• [SHORT PROBLEM]
Write out again, word for word, the lines below from the line that holds "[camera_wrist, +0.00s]" through the line that holds "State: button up", omitting pictures.
======== DATA BLOCK ========
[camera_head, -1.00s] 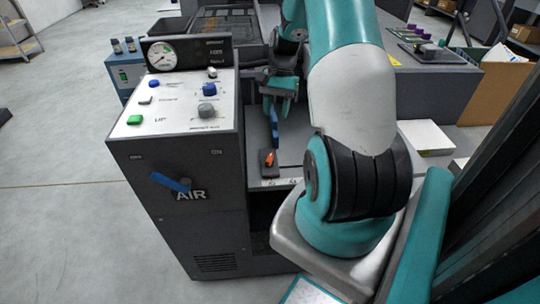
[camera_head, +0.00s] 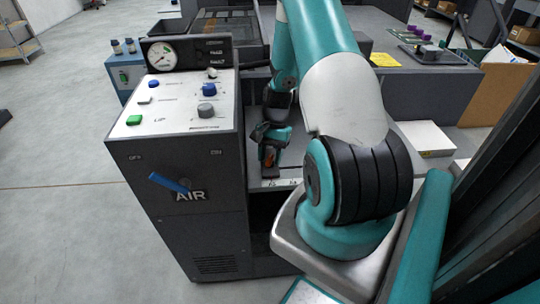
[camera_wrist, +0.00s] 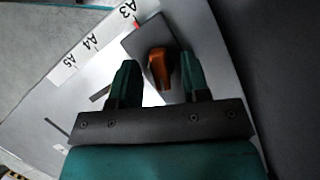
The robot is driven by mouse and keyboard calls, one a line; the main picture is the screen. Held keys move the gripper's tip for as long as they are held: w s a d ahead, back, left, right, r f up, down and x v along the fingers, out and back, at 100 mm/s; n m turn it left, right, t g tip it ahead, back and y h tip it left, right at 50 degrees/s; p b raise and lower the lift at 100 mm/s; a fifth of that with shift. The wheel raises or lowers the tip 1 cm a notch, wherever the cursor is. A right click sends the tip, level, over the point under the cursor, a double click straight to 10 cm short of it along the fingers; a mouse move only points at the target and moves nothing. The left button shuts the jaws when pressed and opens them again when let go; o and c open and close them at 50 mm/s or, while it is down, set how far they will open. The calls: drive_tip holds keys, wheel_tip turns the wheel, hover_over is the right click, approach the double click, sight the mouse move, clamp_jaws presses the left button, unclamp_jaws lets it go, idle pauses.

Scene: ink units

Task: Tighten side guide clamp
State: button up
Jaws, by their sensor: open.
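The side guide clamp is an orange lever (camera_wrist: 159,68) on a dark grey block (camera_wrist: 147,38), seen in the wrist view. My gripper (camera_wrist: 158,80) is open, with one teal finger on each side of the lever. The right finger is close beside the lever, and a wider gap shows on the left. I cannot tell whether either finger touches it. In the head view my gripper (camera_head: 269,150) is low over the feed board, and the orange lever (camera_head: 268,156) is partly hidden by it.
A white scale strip (camera_wrist: 92,42) marked A3, A4, A5 lies beside the block, with a red mark near A3. The control cabinet (camera_head: 175,150) with gauge, buttons and a blue AIR lever (camera_head: 170,183) stands left of my arm. A white paper stack (camera_head: 425,137) lies to the right.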

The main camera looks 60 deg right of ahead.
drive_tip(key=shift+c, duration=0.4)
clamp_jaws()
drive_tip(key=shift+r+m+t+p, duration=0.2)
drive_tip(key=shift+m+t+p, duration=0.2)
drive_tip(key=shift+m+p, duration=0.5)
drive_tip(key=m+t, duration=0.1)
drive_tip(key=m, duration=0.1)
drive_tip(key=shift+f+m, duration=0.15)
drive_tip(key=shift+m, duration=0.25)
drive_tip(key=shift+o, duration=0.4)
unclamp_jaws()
========
• [IN RESPONSE]
[camera_wrist, +0.00s] 
The robot is driven by mouse and keyboard calls, one a line; the main picture is the screen. Held keys move the gripper's tip for as long as they are held: w s a d ahead, back, left, right, r f up, down and x v along the fingers, out and back, at 100 mm/s; n m turn it left, right, t g tip it ahead, back and y h tip it left, right at 50 degrees/s; p b raise and lower the lift at 100 mm/s; a fifth of that with shift. The wheel raises or lowers the tip 1 cm a notch, wherever the cursor is. A right click sends the tip, level, over the point under the cursor, a double click straight to 10 cm short of it along the fingers; a mouse move only points at the target and moves nothing. The left button shuts the jaws when pressed and opens them again when let go; o and c open and close them at 50 mm/s or, while it is down, set how far they will open. The calls: drive_tip holds keys, wheel_tip turns the wheel, hover_over is the right click, approach the double click, sight the mouse move, clamp_jaws presses the left button, unclamp_jaws lets it go, idle pauses.

Scene: ink units

Task: Tighten side guide clamp
State: button up

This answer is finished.